Shells can have variables of 2 types: locals, which are only accessible from the current shell, and (exported) environment variables, which are passed on to every executed program. set can see shell-local variables, env cannot.
Since set is a built-in shell command, it also sees sees shell-local variables (including shell functions). env on the other hand is an independent executable; it only sees the variables that the shell passes to it, or environment variables.
When you type a line like a=1 then a local variable is created (unless it already existed in the environment). Environment variables are created with export a=1
What we have here the difference between environment variables and shell variables. Under sh (and variants) all environment variables are automatically shell variables as well, but the same is not true in the other direction (this originally was to save memory (I think)).

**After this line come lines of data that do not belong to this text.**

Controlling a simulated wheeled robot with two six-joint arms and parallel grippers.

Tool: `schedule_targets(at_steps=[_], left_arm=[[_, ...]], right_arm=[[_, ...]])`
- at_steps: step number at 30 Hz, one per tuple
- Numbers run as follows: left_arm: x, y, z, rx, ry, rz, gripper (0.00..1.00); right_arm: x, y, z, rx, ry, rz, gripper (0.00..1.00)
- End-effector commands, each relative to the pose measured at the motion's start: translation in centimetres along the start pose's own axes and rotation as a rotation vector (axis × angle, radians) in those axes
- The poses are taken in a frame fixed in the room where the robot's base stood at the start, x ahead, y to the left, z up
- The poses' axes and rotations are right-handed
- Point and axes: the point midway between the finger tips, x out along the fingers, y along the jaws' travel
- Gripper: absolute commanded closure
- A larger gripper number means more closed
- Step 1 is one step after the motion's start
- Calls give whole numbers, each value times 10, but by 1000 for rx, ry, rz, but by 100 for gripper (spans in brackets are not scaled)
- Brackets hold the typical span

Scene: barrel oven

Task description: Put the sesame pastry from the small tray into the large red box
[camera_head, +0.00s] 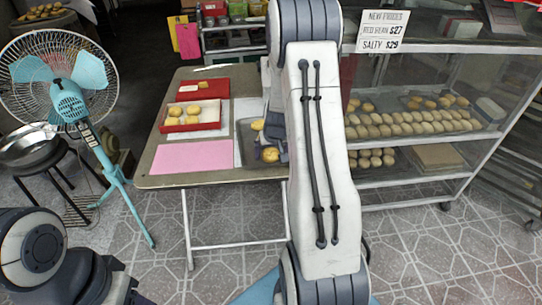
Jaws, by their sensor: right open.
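The small metal tray (244,133) lies on the table, partly hidden behind my right arm. Two golden pastries show in it: a rear pastry (257,124) and a front pastry (270,155). I cannot tell from here which one has sesame. My right gripper (266,143) is over the tray, dark and small, open, close to the pastries. Whether it touches one is unclear. The large red box (163,125) stands left of the tray, open, with several golden pastries inside. My left arm is at the lower left, and its gripper does not show.
A pink sheet (195,156) lies at the table's front left. A red lid-like piece (217,86) lies behind the box. A glass display case (440,80) with several pastries stands at right. A teal fan (68,100) stands left of the table (160,168).

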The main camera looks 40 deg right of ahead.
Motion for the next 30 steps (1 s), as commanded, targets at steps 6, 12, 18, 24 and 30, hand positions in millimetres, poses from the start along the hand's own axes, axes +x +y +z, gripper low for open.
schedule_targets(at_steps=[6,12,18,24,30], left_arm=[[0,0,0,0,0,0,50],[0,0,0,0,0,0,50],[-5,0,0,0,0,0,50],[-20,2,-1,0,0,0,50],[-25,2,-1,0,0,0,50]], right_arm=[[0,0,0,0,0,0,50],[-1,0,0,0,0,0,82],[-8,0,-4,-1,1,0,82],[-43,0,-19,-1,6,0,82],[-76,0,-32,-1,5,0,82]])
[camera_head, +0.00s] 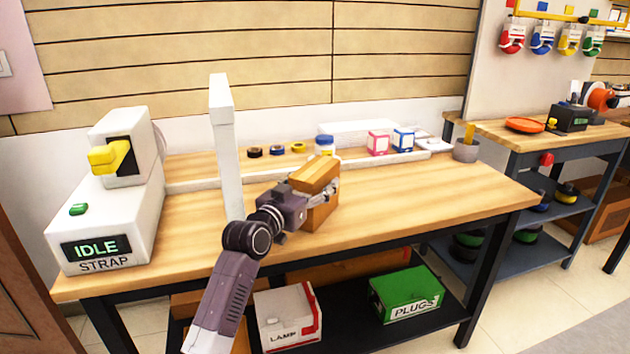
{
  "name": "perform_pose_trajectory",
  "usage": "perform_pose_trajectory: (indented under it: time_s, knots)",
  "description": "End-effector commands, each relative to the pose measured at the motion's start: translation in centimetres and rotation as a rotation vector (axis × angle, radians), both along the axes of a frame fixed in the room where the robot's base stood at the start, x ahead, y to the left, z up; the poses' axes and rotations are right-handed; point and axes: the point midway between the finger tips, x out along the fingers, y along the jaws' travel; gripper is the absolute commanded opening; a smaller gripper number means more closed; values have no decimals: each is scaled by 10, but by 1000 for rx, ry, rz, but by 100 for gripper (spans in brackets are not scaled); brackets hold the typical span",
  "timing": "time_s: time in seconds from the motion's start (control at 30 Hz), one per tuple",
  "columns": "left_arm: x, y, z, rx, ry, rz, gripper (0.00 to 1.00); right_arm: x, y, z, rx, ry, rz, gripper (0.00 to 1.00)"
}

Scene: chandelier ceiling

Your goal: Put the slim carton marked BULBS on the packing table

Environment variables are stored in an area of memory that is kept when a process calls exec(), this means that programs you run from the command line get a copy of the environment. Shell variables do not stay over an exec(), but are copied in a fork(). When you create a subshell the shell calls fork() in order to copy the present process, but it does NOT call exec() because the process it requires is already there thus the shell variables are kept.
Also most shells set for you certain shell variables when you start them up, PS1 is a perfect example of this, and you may have also set them yourself in your shell initalisation file.
In summary, shell variables are used by the shell and copies it makes of itself, while environment variables are used by everything.